HIJRAH.COM - Seringkali
orang salah paham mengenai penggunaan nama suami dibelakang nama seorang
perempuan, sehingga tidak jarang ada yang mengharamkannya, menganggap berdosa
seorang muslimah yang mencantumkan nama suami atau keluarga besar suaminya
dibelakang namanya.
Pelarangan
mereka, biasanya dianggap sebagai bentuk intisab sebagaimana dalam sebuah
hadits yaitu menisbatkan diri kepada orang lain bukan bernasab kepada ayah
sesungguhnya.
Tentunya,
sebenarnya tak ada sama sekali relevansinya. Dalil intisab itu isinya melarang
untuk berintisab (menasabkan diri) kepada orang selain ayahnya. Misalnya
mengaku anak zaid padahal bukan, memasang kata “bin umar” padahal bukan anaknya
umar. Menjaga kemurnian nasab (hifdhun Nasab) merupakan salah satu tujuan
primer hukum islam.
Setelah
ini dipahami, sekarang kita lihat saja tradisi sebagian daerah dalam
menempelkan nama suami di belakang nama istri. Apakah maksudnya si istri
menasabkan diri pada suami (mengaku sebagai anaknya suami atau anak leluhur
suami) atau hanya memperkenalkan dirinya sebagai istrinya suami atau bagian
dari keluarga besar suami? Jawabannya tentu yang kedua. Sama sekali tak ada
yang bermaksud menasabkan diri ke suami atau leluhur suami.
Itu hanya bagian
adat istiadat untuk menandai seseorang wanita masuk dalam keluarga besar siapa.

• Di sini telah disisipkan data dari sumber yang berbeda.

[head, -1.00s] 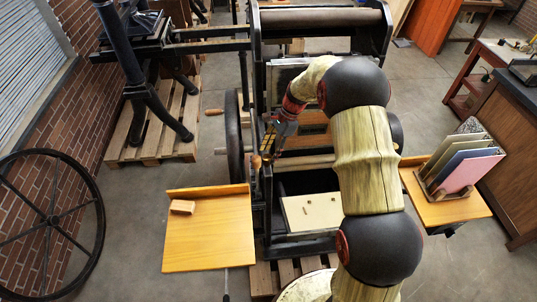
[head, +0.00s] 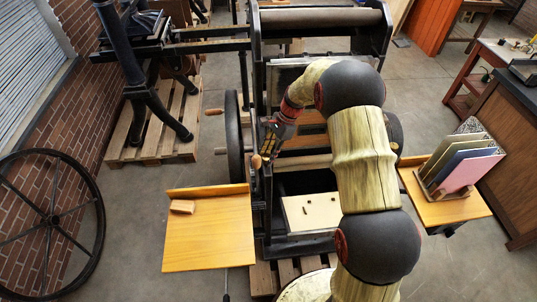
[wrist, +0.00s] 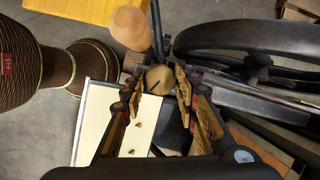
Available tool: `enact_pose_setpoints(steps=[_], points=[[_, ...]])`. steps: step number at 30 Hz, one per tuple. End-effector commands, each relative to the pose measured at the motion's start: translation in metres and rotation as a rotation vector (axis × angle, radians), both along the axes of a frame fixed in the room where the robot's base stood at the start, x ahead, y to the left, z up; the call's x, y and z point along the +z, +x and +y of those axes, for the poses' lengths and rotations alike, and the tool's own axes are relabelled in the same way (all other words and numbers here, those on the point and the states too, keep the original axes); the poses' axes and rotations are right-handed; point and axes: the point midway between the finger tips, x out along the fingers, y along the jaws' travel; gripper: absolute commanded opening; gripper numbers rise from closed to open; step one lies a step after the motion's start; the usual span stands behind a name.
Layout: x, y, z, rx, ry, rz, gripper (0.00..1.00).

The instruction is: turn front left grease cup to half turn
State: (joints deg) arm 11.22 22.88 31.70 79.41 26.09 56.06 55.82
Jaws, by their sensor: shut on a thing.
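The front left grease cup (wrist: 159,79) is a round tan cap with a dark line across its face, in the middle of the wrist view. My gripper (wrist: 160,88) has one finger on each side of it and is shut on it. The line slants down to the right. In the head view my gripper (head: 268,151) points down at the left side frame of the press (head: 258,205); I cannot make out the cup clearly there.
A rounded wooden knob (wrist: 130,28) stands close beyond the cup. The black flywheel (head: 234,138) is just left of my gripper. A cream plate (head: 311,211) lies in the press bed. A wooden side table (head: 209,244) with a small block (head: 182,207) stands front left.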

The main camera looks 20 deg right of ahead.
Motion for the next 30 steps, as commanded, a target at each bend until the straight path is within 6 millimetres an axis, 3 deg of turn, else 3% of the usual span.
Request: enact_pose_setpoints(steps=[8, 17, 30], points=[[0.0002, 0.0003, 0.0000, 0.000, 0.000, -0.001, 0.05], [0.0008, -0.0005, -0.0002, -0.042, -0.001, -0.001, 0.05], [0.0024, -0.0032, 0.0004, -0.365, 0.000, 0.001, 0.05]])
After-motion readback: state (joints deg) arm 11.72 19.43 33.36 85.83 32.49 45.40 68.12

Sama persis dengan identitas golongan semisal Zaid as-Syafi’i yang maksudnya
adalah zaid memperkenalkan dirinya sebagai bagian mazhab Syafi’i bukan
menasabkan diri pada Syafi’ leluhur Imam Syafi’i.
Dalam
hal ini berlaku kaidah العادة محكمة (adat istiadat itu dipertimbangkan dalam
memutuskan hukum). Jadi kebiasaan adat inilah yang harus dibaca, bukan malah
membuat kesimpulan sendiri yang justru tidak sesuai realita.
Hal
yang sama berlaku bagi panggilan yang seolah berkaitan dengan nasab, misalnya
panggilan: “Bapak, Ibu, kakak, adik, nak, mas, om, tante.” yang dalam kebiasaan
adat kita ketika panggilan tersebut diucapkan kepada orang lain (bukan
keluarga), maka tak ada yang bermaksud menasabkan diri terhadap orang lain itu
tetapi hanya sebagai bentuk penghormatan, keakraban, dan kasih sayang. Jadi,
dalil intisab di atas sama sekali tidak relavan digunakan.
Ada
kasus lain yang beririsan dengan ini yang sepertinya layak dibahas. Panggilan
“Ibu” atau “umi” dari seorang suami untuk istrinya. Ada banyak orang yang
mengharamkannya dengan alasan menjadi Dhihar. Yang dimaksud Dhihar adalah
memperlakukan istri bagai Ibu atau saudari kandungnya sehingga sama sekali tak
diberi nafkah batin.
Dalam tradisi Arab, biasanya dhihar ini dimulai dengan
pernyataan suami kepada istrinya: “Kamu kuperlakukan seperti punggung ibuku”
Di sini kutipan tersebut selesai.